_AIM_. Copy every line from the data below in which the string "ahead" can be found.

— START SOURCE DATA —

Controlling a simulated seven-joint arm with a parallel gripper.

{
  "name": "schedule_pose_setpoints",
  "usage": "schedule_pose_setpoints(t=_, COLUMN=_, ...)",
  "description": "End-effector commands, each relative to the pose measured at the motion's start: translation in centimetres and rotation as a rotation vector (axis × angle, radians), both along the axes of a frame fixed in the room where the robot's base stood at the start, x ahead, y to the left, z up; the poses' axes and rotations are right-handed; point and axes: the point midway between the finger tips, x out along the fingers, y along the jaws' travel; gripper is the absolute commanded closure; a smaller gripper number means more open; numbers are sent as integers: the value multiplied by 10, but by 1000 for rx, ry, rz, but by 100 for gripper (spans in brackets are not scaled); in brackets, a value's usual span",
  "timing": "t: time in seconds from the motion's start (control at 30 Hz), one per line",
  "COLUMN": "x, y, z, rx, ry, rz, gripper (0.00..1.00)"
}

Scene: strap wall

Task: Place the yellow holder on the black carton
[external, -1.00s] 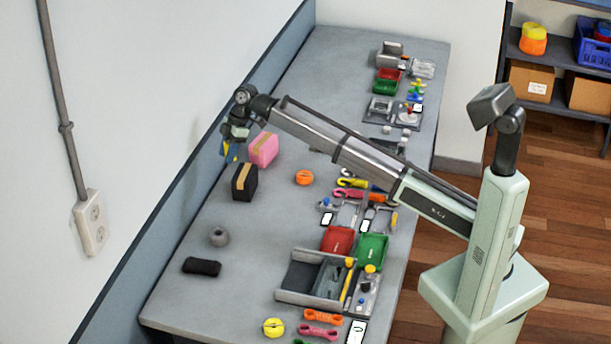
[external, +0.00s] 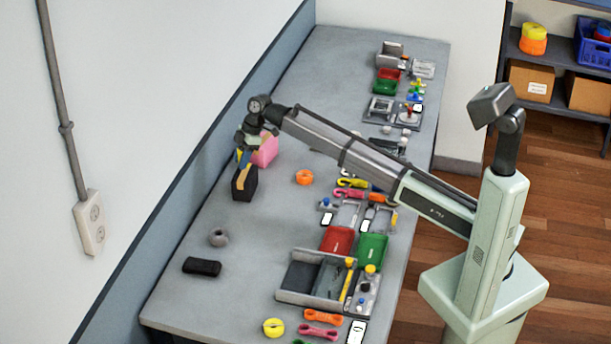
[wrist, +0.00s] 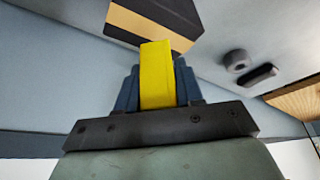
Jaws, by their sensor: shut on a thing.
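The yellow holder (wrist: 157,75) is held between the blue fingers of my gripper (wrist: 158,88) in the wrist view. The black carton (external: 244,184) stands on the bench near the wall, with a tan band across it. It also shows in the wrist view (wrist: 125,22), just beyond the holder's end. In the external view my gripper (external: 243,157) is over the black carton's top area, beside the pink carton (external: 266,150). The holder is mostly hidden there. I cannot tell whether it touches the carton.
An orange ring (external: 304,177) lies right of the cartons. A grey ring (external: 218,237) and a dark roll (external: 202,267) lie nearer the front. Trays and small tools line the bench's right side. The wall panel stands close on the left.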

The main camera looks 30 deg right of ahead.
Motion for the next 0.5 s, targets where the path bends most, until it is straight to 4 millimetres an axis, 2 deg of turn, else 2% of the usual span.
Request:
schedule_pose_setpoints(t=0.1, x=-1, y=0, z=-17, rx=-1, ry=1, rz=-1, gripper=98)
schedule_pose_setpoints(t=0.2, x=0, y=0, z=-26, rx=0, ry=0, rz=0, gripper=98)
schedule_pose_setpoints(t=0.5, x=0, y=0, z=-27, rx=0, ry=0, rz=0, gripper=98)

— END SOURCE DATA —

_EXPECTED ANSWER_.
  "description": "End-effector commands, each relative to the pose measured at the motion's start: translation in centimetres and rotation as a rotation vector (axis × angle, radians), both along the axes of a frame fixed in the room where the robot's base stood at the start, x ahead, y to the left, z up; the poses' axes and rotations are right-handed; point and axes: the point midway between the finger tips, x out along the fingers, y along the jaws' travel; gripper is the absolute commanded closure; a smaller gripper number means more open; numbers are sent as integers: the value multiplied by 10, but by 1000 for rx, ry, rz, but by 100 for gripper (spans in brackets are not scaled); in brackets, a value's usual span",
The main camera looks 30 deg right of ahead.

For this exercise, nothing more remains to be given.